What you should do: Tally the lines of the data that include the word "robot" and state the total, nothing else.

:::::

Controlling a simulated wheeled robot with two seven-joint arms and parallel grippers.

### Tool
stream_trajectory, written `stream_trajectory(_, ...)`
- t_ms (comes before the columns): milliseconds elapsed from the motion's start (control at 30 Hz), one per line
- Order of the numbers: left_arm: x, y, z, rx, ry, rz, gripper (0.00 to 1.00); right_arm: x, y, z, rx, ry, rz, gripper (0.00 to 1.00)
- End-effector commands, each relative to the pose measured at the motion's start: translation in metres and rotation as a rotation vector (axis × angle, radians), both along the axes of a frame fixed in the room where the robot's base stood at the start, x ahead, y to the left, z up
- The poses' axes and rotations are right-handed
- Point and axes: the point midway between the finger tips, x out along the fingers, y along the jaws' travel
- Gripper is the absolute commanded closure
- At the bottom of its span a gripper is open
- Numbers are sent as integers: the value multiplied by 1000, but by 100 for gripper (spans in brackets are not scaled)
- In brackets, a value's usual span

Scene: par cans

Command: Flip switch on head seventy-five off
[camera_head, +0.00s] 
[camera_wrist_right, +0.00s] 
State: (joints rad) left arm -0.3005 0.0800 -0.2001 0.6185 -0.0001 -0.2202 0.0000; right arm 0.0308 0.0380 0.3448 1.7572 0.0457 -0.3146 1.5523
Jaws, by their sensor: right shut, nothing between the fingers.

:::::

Exercise response: 2